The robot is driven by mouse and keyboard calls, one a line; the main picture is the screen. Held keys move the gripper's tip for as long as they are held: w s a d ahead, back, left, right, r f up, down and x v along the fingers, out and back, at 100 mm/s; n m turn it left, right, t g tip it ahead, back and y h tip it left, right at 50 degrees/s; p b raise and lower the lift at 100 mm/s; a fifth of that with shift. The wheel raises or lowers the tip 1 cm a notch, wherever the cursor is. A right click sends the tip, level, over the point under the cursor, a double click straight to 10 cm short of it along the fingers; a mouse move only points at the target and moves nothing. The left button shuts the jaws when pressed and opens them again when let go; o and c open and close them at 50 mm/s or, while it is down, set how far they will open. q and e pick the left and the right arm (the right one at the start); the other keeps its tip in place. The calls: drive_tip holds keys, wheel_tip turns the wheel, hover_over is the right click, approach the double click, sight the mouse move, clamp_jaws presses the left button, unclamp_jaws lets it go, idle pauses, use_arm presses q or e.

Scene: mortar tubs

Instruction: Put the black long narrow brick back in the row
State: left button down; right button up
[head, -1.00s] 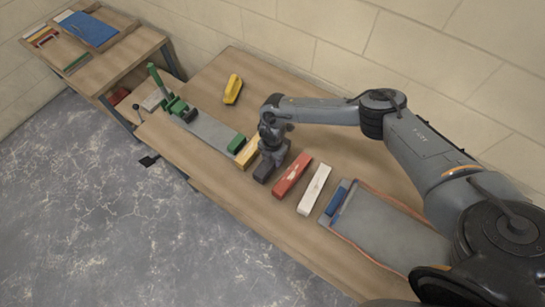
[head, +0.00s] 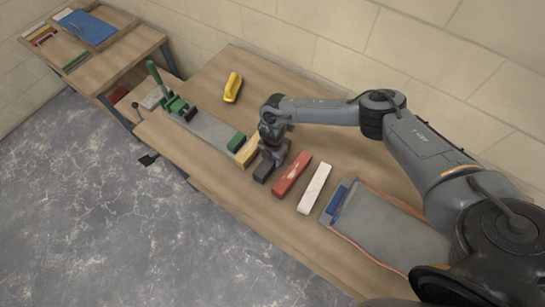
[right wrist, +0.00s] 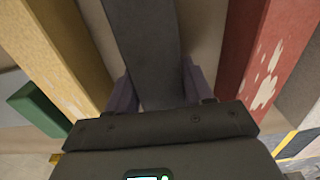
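The black brick (head: 263,171) lies in the row on the table, between a yellow brick (head: 248,150) and a red brick (head: 292,174). My right gripper (head: 270,160) is over it from above. In the right wrist view the brick (right wrist: 145,45) runs between the two fingers (right wrist: 160,95), which sit close against its sides. There is a gap on each side to the yellow brick (right wrist: 65,50) and the red brick (right wrist: 258,50). Whether its underside touches the table is hidden. My left gripper is not in view.
A green block (head: 236,143) and a grey plate with a green lever tool (head: 172,100) are left. A yellow tool (head: 232,88) lies behind, with bare table around it.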

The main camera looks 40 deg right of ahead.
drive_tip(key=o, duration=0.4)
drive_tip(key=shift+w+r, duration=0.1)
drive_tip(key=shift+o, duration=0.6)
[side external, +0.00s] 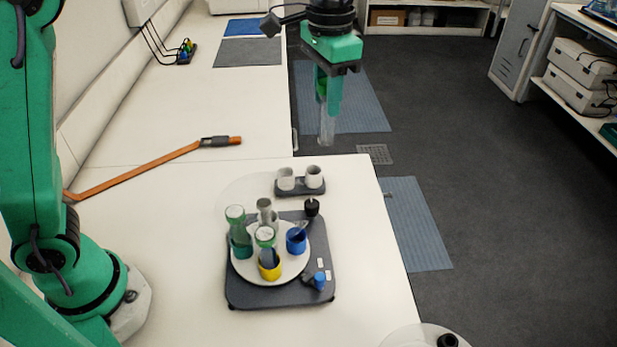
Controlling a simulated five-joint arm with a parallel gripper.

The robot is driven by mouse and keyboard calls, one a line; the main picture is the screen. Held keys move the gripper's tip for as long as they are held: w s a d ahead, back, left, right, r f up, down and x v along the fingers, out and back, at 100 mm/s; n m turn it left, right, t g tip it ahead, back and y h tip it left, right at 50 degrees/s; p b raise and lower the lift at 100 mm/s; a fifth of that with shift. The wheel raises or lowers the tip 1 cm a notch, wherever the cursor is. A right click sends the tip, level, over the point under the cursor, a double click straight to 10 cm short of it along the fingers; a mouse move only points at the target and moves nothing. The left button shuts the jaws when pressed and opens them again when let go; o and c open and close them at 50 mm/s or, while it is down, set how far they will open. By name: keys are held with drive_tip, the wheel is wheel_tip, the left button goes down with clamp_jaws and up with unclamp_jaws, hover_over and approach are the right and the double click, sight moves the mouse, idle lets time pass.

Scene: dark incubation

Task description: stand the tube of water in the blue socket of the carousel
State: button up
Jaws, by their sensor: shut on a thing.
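My gripper (328,106) is shut on a clear tube (327,131), which hangs upright below the green fingers. It is high up, beyond the carousel and apart from it. The carousel (288,276) is a white disc on a dark grey base on the bench. Its blue socket (297,241) is on the disc's right side and looks empty. A teal socket (241,249) at left and a yellow socket (270,272) in front each hold a green-topped tube. A pale grey socket or tube (264,208) stands at the back. The liquid in my tube is hard to make out.
A dark rack (300,188) with two white cups stands behind the carousel. A black knob (312,207) and a blue knob (319,281) sit at the base's right side. An orange strip (150,170) lies at left. The bench's right edge drops to the floor.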

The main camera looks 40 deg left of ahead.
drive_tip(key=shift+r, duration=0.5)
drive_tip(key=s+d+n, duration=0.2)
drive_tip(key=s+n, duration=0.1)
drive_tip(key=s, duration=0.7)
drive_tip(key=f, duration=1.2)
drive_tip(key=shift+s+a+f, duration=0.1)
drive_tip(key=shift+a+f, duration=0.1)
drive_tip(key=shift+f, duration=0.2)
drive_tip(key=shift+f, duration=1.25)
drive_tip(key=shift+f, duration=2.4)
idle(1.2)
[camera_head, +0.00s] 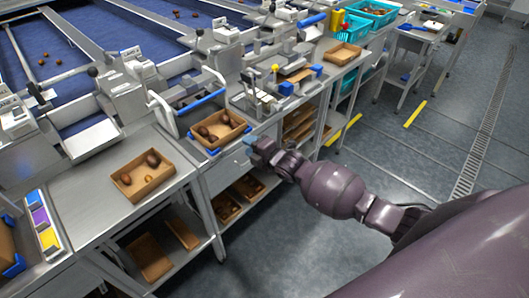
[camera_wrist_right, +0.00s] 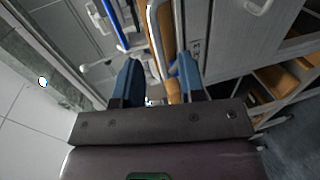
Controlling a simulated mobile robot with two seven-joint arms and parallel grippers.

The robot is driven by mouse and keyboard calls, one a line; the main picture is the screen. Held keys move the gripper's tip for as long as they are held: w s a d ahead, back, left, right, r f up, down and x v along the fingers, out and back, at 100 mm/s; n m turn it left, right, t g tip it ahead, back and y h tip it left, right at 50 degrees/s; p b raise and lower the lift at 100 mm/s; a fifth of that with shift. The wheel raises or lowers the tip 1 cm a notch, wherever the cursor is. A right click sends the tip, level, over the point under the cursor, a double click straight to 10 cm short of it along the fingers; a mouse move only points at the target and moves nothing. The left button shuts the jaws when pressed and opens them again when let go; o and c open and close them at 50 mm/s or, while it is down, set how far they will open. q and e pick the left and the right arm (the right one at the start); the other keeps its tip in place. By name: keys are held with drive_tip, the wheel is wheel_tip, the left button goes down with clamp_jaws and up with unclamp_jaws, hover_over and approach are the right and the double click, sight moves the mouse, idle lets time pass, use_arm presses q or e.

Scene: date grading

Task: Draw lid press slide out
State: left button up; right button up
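The lid press (camera_head: 190,98) stands on the steel bench, a metal frame with a blue bar handle. In front of it, a brown carton (camera_head: 218,143) holding several dark dates sits between blue corner pieces, apparently on the press's slide. My right gripper (camera_head: 254,146) is just right of this carton, low by the bench's front edge. In the right wrist view, the blue fingers of my right gripper (camera_wrist_right: 160,65) are apart. A silver bar (camera_wrist_right: 156,35) and the brown carton edge (camera_wrist_right: 171,50) show beyond the gap; I cannot tell whether they touch the fingers. My left gripper is out of view.
Another open carton (camera_head: 125,189) with dates stands on the bench to the left. Flat cartons (camera_head: 183,230) lie on the shelf below. More machines and turquoise crates (camera_head: 345,38) stand along the bench behind.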

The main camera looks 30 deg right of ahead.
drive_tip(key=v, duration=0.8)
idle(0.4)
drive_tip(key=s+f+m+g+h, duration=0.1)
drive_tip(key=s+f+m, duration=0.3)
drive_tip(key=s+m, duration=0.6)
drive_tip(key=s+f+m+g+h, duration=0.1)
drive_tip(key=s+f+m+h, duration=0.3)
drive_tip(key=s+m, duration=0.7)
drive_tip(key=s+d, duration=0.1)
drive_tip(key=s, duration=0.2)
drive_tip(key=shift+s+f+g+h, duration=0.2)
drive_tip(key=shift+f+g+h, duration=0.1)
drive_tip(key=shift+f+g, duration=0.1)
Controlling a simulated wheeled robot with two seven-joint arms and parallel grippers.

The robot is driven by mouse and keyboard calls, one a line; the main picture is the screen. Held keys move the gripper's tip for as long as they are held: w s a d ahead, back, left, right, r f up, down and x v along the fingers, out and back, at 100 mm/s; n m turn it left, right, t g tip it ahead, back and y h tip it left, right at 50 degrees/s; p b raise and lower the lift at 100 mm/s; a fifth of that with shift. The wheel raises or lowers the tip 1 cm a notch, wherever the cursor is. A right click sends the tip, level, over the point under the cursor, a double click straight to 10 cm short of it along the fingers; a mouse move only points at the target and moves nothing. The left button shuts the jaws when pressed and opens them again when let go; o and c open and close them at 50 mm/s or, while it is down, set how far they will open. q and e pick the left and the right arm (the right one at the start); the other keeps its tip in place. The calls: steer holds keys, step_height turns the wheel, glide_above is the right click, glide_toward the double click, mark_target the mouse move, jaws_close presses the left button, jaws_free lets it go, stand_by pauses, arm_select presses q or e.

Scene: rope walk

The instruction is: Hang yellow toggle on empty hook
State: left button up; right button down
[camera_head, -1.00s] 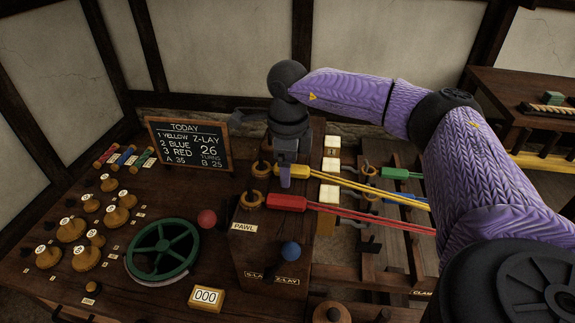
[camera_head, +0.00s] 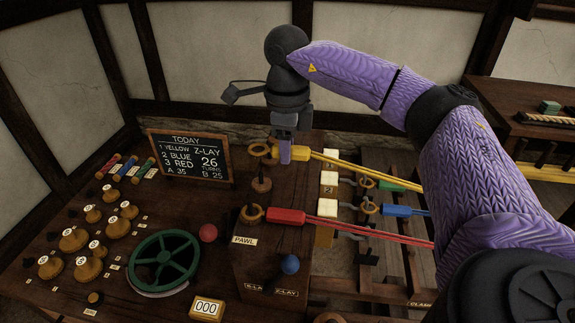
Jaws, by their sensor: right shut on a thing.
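The yellow toggle (camera_head: 297,153) has a wooden ring (camera_head: 258,149) at its left end, and yellow strands run from it to the right. My right gripper (camera_head: 285,154) is shut on the toggle, above the wooden box. A bare dark hook (camera_head: 262,171) on a wooden base stands below the ring in the picture; a gap shows between them. The red toggle (camera_head: 287,216) lies nearer, with its ring at another hook (camera_head: 252,205). My left gripper is not in view.
The blue toggle (camera_head: 397,210) and green toggle (camera_head: 390,186) are at the rack on the right. White numbered blocks (camera_head: 328,190) stand between. The chalkboard (camera_head: 190,157) stands at the back left.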

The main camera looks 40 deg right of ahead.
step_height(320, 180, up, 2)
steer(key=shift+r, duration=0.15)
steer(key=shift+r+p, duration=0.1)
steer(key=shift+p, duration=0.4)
=======
▶ THE PROBLEM
From the line that has "Scene: mortar tubs" through the line that has "[head, +0.00s]", reproduce each line exactly as it stands and nothing else; do not include any pictures.

▶ TASK OUTPUT
Scene: mortar tubs

Instruction: Put the black long narrow brick back in the row
State: left button down; right button up
[head, -1.00s] 
[head, +0.00s] 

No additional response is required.